Left Bank
There is much to like about the new West Village restaurant, Left Bank. The menu is inexpensive and admirably brief: just five starters ($8–12), three pastas ($16–18), four entrées ($19–23), three sides ($7), and three desserts ($5–8).
But there is a distressing lack of focus in that menu: lamb tartare, chicken, gnocchi, cheese. Not much that gets the pulse racing. It’s hard to imagine a signature dish emerging from the tepid offerings the restaurant has opened with. The wine list is as brief and as timid as the menu, with about a dozen uninteresting bottles.
If “Left Bank” leads you to expect French cuisine, you would be wrong. I won’t bother you with the tortured justification for the name—something about the Bohemian reputation of the West Village (which isn’t really true anyway). A romantic twilight photo on the restaurant’s home page doesn’t resemble, in the least, the restaurant’s actual location, a cursed space that was most recently Braeburn. It hasn’t changed much, and it gets awfully loud when the dining room fills up—as it did on a recent Wednesday evening.
The owners, a couple of Red Cat/Mermaid Inn vets, ought to have known better than to choose such a frequently used name. Search for “Left Bank,” and you’re liable to find a restaurant in Buffalo, a restaurant on Second Avenue, or an apartment building in Chelsea, rather than this restaurant.
We shared a lamb tartare ($16; left), which was strewn rather lazily with leafy greens and strips of parmesan. I just barely detected the promised anchovy in the mix, but my girlfriend (who loves anchovies) couldn’t pick it up, so perhaps the balance needs to be adjusted.

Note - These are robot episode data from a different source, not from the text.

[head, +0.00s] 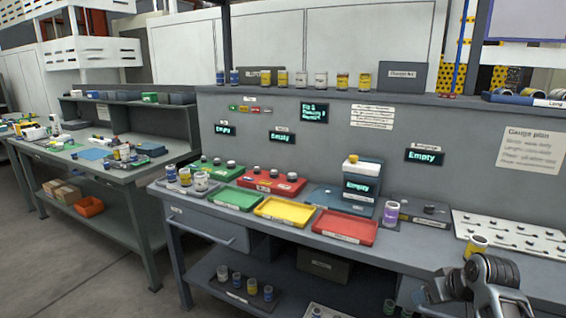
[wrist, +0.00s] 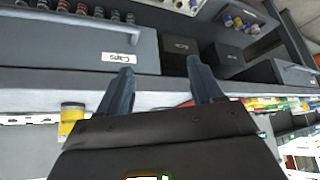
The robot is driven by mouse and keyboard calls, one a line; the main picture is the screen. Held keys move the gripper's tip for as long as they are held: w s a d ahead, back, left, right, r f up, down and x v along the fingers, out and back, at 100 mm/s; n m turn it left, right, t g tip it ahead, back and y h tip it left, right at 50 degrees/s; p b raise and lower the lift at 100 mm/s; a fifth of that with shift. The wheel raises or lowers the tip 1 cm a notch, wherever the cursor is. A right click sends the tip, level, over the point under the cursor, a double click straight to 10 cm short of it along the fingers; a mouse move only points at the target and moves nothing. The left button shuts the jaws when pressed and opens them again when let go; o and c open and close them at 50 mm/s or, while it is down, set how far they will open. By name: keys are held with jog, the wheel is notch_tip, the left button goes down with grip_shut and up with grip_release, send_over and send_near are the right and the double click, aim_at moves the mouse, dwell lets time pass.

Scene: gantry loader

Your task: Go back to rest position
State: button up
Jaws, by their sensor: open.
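My gripper (wrist: 160,68) shows in the wrist view with its two dark fingers spread wide apart. It is open, with nothing between the fingers. In the head view, my arm shows at the lower right, in front of the grey workbench (head: 395,262). A yellow-labelled jar (head: 475,245) stands on the bench just behind the arm. A yellow jar (wrist: 72,120) also shows left of the fingers in the wrist view, which looks upside down.
Green (head: 236,198), yellow (head: 285,210) and red (head: 345,226) trays line the bench front. A purple-labelled jar (head: 391,213) stands right of them. A white perforated rack (head: 510,236) is at the right. Open floor (head: 80,270) lies at the lower left.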

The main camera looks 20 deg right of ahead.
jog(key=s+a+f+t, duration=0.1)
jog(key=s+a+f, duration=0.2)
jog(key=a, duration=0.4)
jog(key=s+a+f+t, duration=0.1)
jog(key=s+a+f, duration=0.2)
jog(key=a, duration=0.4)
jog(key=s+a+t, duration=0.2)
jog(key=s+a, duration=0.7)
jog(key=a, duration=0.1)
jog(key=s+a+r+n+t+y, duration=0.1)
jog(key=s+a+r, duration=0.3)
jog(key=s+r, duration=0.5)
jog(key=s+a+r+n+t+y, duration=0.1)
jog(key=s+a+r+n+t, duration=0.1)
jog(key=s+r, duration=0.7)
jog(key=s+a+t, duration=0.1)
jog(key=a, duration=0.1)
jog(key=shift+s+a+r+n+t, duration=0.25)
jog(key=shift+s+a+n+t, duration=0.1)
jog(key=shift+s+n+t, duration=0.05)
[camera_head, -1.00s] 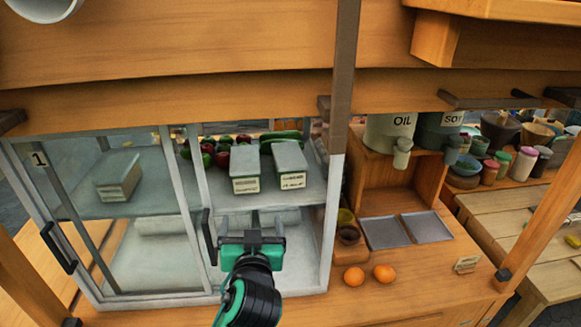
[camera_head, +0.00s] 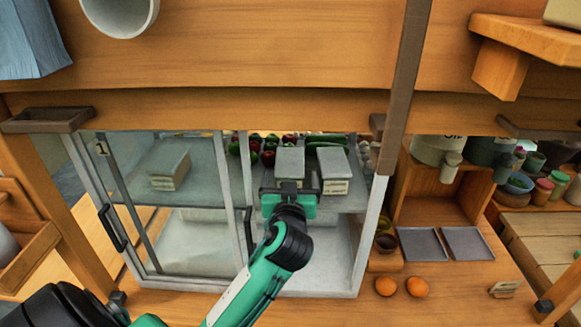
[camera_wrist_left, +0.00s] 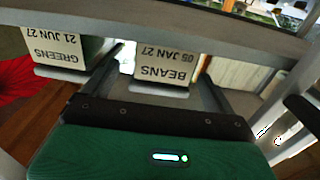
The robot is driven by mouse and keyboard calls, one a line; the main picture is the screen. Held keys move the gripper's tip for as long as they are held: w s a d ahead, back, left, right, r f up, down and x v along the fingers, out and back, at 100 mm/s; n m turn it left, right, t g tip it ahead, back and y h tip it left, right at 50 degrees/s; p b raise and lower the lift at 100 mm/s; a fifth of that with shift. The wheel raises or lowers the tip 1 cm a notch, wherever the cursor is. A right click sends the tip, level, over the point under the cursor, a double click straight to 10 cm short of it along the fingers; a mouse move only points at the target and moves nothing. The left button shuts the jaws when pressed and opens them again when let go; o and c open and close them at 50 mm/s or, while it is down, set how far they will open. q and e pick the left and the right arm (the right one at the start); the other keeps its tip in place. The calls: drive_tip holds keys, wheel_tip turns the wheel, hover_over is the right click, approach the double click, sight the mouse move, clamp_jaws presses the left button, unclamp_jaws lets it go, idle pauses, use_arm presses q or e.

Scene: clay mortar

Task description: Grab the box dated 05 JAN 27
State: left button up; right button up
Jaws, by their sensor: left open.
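The box labelled BEANS 05 JAN 27 (camera_wrist_left: 165,72) shows upside down in the left wrist view, between my left gripper's fingers (camera_wrist_left: 162,65). In the head view it is the left pale box (camera_head: 289,160) of a pair on the case's upper shelf. My right gripper is out of view.
The glass case (camera_head: 232,283) has a closed-looking left pane with a handle (camera_head: 113,228), and another box (camera_head: 169,169) behind it. The frame post (camera_head: 372,235) stands right of the opening. Vegetables (camera_head: 268,158) lie behind the boxes. Two oranges (camera_head: 386,286) sit on the counter.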

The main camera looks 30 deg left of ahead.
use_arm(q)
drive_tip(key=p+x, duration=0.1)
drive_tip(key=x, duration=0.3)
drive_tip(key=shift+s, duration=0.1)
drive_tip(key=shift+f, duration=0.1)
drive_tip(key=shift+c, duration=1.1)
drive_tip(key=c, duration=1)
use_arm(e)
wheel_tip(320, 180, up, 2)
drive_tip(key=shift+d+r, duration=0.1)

She liked the Grilled Squid ($19; above left) a bit better than I did, but she noted that the beans and the tomatoes weren’t at a uniform temperature. I loved the Chicken ($21; above right), which was tender and garlicky, but the vegetables were unremarkable.
In a neighborhood that has bistro food on almost every block, I am not sure how Left Bank aspires to stand out from the crowd. The kitchen needs to pick up its game. Aside from the prices, several dollars per dish lower than comparable restaurants, Left Bank is awfully forgettable.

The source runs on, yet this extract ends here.